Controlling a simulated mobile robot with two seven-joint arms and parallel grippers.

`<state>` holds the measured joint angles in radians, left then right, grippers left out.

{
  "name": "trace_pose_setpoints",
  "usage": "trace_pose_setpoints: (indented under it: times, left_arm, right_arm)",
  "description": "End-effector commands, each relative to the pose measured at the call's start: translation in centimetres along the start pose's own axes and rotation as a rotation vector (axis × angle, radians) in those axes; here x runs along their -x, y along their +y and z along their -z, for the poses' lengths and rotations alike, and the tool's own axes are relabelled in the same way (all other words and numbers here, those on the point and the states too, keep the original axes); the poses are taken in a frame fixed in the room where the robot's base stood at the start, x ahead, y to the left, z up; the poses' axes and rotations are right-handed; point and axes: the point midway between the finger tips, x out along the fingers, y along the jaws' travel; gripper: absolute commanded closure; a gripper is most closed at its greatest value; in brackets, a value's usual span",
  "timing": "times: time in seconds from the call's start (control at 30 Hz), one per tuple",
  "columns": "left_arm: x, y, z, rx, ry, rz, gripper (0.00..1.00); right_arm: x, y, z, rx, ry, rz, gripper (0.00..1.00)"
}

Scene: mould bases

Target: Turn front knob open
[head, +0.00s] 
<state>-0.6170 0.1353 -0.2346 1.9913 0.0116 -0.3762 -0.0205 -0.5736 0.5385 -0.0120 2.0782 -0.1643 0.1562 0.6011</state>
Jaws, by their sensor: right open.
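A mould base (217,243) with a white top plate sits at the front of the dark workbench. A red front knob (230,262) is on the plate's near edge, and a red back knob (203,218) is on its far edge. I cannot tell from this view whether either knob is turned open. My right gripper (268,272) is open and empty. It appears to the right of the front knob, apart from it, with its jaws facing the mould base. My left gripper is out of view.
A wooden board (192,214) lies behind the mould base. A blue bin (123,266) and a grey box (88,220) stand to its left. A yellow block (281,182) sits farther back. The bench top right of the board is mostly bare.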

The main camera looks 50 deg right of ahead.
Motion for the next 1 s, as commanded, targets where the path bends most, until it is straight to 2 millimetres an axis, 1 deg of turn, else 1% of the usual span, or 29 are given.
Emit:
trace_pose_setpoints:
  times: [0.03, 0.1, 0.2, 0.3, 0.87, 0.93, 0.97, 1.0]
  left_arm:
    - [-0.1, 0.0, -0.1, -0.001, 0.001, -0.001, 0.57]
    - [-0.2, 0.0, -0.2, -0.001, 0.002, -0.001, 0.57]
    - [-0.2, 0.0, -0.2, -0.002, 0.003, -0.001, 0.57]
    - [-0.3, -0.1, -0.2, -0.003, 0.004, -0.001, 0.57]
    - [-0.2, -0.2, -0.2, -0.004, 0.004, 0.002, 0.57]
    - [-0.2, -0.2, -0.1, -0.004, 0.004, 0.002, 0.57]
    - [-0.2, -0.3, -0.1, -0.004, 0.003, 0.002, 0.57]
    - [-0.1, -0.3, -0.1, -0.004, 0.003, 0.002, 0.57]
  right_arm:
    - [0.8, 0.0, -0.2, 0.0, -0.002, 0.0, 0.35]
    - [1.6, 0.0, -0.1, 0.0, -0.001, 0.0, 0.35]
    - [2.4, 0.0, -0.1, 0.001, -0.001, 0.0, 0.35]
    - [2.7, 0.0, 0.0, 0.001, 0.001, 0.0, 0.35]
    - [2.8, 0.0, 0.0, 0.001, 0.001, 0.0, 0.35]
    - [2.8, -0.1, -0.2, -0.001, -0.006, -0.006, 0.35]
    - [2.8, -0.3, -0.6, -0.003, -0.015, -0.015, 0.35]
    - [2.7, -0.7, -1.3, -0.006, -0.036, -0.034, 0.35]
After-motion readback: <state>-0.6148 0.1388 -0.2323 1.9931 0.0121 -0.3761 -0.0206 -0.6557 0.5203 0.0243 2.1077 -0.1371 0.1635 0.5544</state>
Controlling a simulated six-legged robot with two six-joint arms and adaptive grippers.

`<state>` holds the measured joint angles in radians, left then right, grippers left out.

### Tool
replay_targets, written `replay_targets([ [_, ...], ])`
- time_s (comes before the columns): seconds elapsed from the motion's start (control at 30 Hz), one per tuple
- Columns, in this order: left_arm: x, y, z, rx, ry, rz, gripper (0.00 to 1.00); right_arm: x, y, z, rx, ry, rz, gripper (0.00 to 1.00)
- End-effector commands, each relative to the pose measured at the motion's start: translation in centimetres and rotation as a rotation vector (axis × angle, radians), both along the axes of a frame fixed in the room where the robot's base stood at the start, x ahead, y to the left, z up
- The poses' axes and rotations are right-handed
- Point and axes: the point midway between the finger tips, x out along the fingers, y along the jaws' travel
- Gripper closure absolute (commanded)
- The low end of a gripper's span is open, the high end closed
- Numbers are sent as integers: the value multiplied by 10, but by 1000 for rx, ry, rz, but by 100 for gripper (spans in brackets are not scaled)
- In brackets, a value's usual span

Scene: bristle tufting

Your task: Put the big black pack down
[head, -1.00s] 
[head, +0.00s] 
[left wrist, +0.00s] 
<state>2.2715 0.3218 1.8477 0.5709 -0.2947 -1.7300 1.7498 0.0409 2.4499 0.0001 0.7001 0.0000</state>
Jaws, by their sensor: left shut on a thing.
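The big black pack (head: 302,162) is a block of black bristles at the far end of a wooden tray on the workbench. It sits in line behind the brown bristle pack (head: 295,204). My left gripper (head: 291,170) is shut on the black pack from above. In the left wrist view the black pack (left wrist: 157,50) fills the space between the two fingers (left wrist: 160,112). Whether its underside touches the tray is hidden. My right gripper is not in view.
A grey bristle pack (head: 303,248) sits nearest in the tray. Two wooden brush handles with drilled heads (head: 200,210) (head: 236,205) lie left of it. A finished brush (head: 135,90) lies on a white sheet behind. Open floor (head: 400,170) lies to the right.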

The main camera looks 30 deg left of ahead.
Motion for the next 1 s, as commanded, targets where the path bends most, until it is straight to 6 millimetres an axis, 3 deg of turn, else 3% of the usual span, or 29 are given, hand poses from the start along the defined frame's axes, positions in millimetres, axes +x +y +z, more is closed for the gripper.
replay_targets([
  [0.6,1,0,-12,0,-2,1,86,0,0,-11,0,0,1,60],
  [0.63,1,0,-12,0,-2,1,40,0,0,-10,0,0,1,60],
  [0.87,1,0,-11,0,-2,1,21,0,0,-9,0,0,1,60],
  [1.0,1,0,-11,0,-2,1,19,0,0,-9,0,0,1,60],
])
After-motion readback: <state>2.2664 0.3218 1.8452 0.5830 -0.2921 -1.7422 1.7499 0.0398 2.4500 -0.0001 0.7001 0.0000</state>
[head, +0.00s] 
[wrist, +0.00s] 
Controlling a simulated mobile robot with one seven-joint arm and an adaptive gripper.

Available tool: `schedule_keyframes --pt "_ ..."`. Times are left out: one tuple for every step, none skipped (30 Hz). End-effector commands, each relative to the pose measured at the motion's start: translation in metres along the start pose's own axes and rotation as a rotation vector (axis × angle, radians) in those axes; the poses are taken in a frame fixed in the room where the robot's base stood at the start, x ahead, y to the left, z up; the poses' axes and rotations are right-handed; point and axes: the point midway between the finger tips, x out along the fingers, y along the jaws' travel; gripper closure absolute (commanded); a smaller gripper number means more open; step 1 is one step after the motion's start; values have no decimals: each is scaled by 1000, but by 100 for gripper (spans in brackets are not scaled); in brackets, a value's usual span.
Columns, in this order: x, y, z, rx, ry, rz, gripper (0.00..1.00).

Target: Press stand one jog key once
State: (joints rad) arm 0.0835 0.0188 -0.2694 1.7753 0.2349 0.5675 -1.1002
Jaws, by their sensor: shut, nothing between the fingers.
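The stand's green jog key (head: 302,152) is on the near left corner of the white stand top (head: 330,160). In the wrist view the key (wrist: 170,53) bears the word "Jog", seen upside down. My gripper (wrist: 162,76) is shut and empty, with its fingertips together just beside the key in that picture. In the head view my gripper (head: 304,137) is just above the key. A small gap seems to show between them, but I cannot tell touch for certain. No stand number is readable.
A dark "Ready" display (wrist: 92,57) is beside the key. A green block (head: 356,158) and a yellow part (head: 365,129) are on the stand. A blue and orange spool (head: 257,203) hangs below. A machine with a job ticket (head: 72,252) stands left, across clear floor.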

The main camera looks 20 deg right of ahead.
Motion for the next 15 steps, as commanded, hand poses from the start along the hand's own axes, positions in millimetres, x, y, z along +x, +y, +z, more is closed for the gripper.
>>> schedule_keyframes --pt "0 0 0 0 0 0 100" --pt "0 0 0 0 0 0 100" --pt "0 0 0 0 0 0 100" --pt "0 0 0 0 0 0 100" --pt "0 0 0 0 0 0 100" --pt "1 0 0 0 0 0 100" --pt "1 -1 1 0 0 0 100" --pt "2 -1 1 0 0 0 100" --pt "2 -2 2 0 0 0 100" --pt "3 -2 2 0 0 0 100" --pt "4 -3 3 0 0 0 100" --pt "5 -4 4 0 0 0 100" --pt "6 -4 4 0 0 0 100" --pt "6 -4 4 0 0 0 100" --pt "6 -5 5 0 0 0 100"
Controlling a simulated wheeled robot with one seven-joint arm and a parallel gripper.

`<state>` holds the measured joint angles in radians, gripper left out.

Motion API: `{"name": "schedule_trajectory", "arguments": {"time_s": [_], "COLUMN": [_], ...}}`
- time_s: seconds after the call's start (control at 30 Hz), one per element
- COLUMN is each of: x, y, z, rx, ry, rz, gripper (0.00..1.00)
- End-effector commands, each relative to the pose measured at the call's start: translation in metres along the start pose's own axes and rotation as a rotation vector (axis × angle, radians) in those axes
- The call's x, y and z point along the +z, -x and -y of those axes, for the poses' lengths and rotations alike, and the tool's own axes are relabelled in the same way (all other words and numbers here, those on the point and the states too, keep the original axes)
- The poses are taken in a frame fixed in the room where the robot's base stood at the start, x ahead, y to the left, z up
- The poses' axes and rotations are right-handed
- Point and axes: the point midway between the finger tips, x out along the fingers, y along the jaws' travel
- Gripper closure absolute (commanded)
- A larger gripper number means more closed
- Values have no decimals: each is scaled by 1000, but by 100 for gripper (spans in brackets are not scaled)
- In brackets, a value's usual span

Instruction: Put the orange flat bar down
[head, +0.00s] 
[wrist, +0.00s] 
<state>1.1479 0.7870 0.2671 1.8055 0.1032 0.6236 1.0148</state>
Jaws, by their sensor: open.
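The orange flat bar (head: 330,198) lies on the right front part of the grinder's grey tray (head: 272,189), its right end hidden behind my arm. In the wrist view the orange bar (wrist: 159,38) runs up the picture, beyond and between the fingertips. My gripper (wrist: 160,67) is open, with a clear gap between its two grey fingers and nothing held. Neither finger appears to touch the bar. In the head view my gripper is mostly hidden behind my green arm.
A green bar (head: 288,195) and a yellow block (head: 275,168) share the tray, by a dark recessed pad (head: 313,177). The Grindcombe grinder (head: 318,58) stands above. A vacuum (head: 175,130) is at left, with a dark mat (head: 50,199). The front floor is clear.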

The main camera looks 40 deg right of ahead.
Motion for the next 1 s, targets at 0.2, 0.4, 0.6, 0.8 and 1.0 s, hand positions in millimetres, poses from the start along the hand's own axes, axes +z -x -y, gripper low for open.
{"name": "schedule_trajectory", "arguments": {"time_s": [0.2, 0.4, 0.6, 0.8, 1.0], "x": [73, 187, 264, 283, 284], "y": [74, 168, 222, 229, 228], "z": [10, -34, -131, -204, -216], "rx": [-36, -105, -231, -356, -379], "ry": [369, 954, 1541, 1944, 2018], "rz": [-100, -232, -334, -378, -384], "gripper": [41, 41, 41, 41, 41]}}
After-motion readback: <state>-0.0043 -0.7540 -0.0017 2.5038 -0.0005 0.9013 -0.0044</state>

--------

> **Task to complete**
Collect each line above holding the string "main".

> **Final result**
The main camera looks 50 deg right of ahead.
The main camera looks 30 deg left of ahead.
The main camera looks 20 deg right of ahead.
The main camera looks 40 deg right of ahead.

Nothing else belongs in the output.